Commemorating the 70th Anniversary of the Atomic Bombing of Hiroshima and Nagasaki
"We have to work tirelessly to ensure that nuclear weapons are never exploded again"
"Hiroshima and Nagasaki keep educating generations that courage and determination are ideals to which we all have to inspire. It is certainly our duty to reach for the world free of nuclear weapons," said Péricles Gasparini, Chief of United Nations Office for Disarmament Affairs (UNODA) in Vienna, on the occasion of Atomic Bomb Memorial Day which took place on 6 August 2015 at the Vienna International Centre (VIC).

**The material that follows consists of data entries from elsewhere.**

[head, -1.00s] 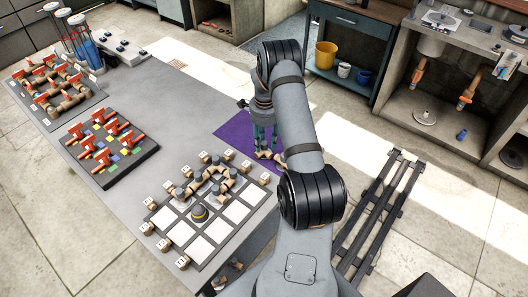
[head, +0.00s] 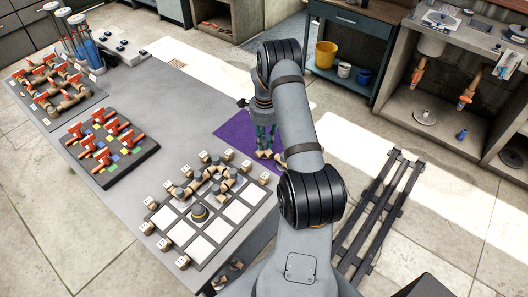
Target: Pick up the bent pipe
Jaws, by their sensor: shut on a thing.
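My gripper (head: 263,147) points down over the purple mat (head: 236,133) at the right side of the table. It is shut on a tan pipe piece (head: 268,154), probably the bent pipe, just above or on the mat. My arm hides part of the piece, so its bend and its exact height cannot be told. Other tan and grey pipe pieces (head: 218,172) lie joined on the board of white squares (head: 201,247) at the table's front.
A dark board with orange-handled valves (head: 103,150) and a grey tray of valved pipes (head: 62,103) lie to the left. Blue cylinders (head: 83,50) stand at the back left. The grey table top (head: 175,105) is clear in the middle. A dark rack (head: 375,210) is on the floor at right.

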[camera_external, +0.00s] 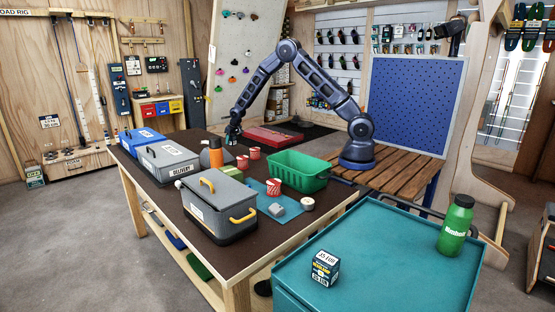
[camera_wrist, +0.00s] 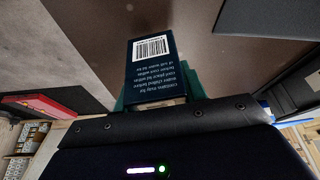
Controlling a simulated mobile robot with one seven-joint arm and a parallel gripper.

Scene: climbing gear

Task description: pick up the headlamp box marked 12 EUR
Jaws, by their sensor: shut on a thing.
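My gripper (camera_external: 233,133) is over the far left part of the dark-topped table, beyond the orange bottle. In the wrist view my gripper (camera_wrist: 160,88) is shut on a dark navy box (camera_wrist: 150,80), with a teal finger on either side. The box face toward the camera shows a white barcode label and small white print; no price mark shows on that face. In the external view the held box is too small to make out clearly. Another box, marked 35 EUR (camera_external: 324,266), stands apart on the teal cabinet at the front.
The table (camera_external: 245,262) bears a green bin (camera_external: 298,172), grey cases (camera_external: 218,206), a blue case (camera_external: 143,140), an orange bottle (camera_external: 215,153) and red-and-white cups. A green bottle (camera_external: 456,225) stands on the teal cabinet (camera_external: 385,250).

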The Japanese artist Yuko Gulda, who has been campaigning for the past 20 years against atomic weapons, initiated the Atomic Bomb Memorial Day in Vienna, and it is now commemorated on 8 August each year. In cooperation with the Vienna NGO Committee on Peace and the United Nations Office for Disarmament Affairs (UNODA) in Vienna Yuko Gulda and her association Genbaku No Hi dedicated the gathering to all who lost their lives in Hiroshima and Nagasaki 70 years ago. "We are all aware that a peaceful world always seems too difficult to reach," she said in her opening remarks, calling for a prohibition of all nuclear weapons and other weapons of mass destruction.
August 6 this year marked seven decades since Hiroshima was bombed, followed by Nagasaki three days after; the only times atomic weapons have been used in war. In Hiroshima, up to 80,000 people were killed instantly, with estimates of more than 160,000 deaths in the four months after the bombing. In Nagasaki, an estimated 40,000 were killed instantly, and up to 80,000 in the following four months.
Jean Du Preez, Chief of External Relations and International Cooperation Section at the Preparatory Commission for the Comprehensive Nuclear-Test-Ban Treaty Organization (CTBTO), emphasized that "we have to work tirelessly to ensure that nuclear weapons are never exploded again - not in wartime, not in peacetime - and that these weapons are forever relegated to relics of the past". CTBTO Executive Secretary Lassina Zerbo attended ceremonies in Hiroshima and Nagasaki.
Additional speakers in Vienna included Gabriele Gil-Feigl, Minister Counsellor at the Permanent Mission of Austria to the United Nations in Vienna, Dr. Klaus Renoldner, President of the International Physicians for the Prevention of Nuclear War (IPPNW) Austria, and Bettina Schieraus from the International Fellowship of Reconciliation (IFOR) Austria.
In a message commemorating the 70th anniversary of the atomic bombing of Nagasaki, United Nations Secretary-General Ban Ki-moon paid tribute to all those who are striving to rid the world of nuclear weapons. "We cannot allow any future use of nuclear weapons. Their humanitarian consequences are too great (..) I echo your rallying cry: No more Hiroshimas. No more Nagasakis," he said. "Seven decades is far too long for the world to have lived in the nuclear shadow," said the UN Secretary-General, who sent a similar message to Hiroshima too.
Artistic highlights of the commemorative ceremony in Vienna included performances by Japanese soprano Taeka Hino, accompanied by pianist Hiromi Mitsuji-Landerl, and the UN Choir in Vienna, as well as a performance by the Japanese artist Yoshie Maruoka and Armin Stidl.
The ceremony was attended by numerous staff from the Vienna-based international organizations as well as representatives from Permanent Missions and civil society.